··· DATA SEGMENT ···

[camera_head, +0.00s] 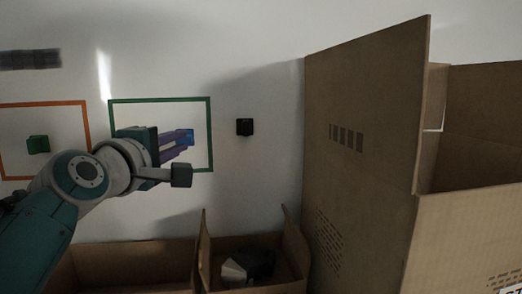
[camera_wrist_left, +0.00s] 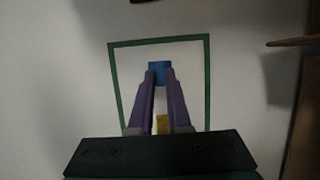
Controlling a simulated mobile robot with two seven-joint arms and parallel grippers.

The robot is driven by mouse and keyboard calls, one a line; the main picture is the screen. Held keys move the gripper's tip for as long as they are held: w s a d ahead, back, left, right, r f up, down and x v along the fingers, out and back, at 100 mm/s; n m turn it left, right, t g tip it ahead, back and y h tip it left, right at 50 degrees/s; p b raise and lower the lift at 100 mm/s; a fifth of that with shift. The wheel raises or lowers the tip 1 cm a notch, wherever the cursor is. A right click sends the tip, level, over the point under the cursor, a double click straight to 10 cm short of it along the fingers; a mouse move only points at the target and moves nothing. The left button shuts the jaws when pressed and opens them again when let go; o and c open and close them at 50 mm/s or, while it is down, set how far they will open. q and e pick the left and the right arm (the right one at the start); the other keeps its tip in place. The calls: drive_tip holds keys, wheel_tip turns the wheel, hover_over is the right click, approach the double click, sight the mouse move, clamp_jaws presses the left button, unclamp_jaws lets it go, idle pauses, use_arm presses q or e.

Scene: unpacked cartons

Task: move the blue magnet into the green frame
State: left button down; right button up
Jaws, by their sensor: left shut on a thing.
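The blue magnet (camera_head: 188,135) is between the fingertips of my left gripper (camera_head: 186,141), which is shut on it. In the left wrist view the blue magnet (camera_wrist_left: 159,72) shows at the ends of the purple fingers (camera_wrist_left: 160,82). The green frame (camera_head: 211,120) is on the pale wall, and the magnet appears inside its outline in both views. Whether the magnet touches the wall I cannot tell. The green frame (camera_wrist_left: 208,80) surrounds the fingertips in the wrist view. My arm hides its lower left part in the head view. My right gripper is not in view.
An orange frame (camera_head: 88,125) with a green magnet (camera_head: 38,144) is to the left. A black magnet (camera_head: 244,127) is on the wall right of the green frame. A tall carton (camera_head: 365,130) stands at right, and open cartons (camera_head: 130,262) stand below. A yellow thing (camera_wrist_left: 162,124) shows between my fingers.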

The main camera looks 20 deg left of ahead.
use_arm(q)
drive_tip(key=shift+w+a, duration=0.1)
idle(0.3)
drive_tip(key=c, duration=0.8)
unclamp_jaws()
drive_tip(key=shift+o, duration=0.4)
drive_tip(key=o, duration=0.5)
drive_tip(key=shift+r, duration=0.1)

···

_TASK BRIEF_
Copy nothing but the lines from the first one in the listing through the line with "Controlling a simulated", and omit the pictures.

_COMPLETE RESPONSE_
[camera_head, +0.00s] 
[camera_wrist_left, +0.00s] 
Controlling a simulated mobile robot with two seven-joint arms and parallel grippers.

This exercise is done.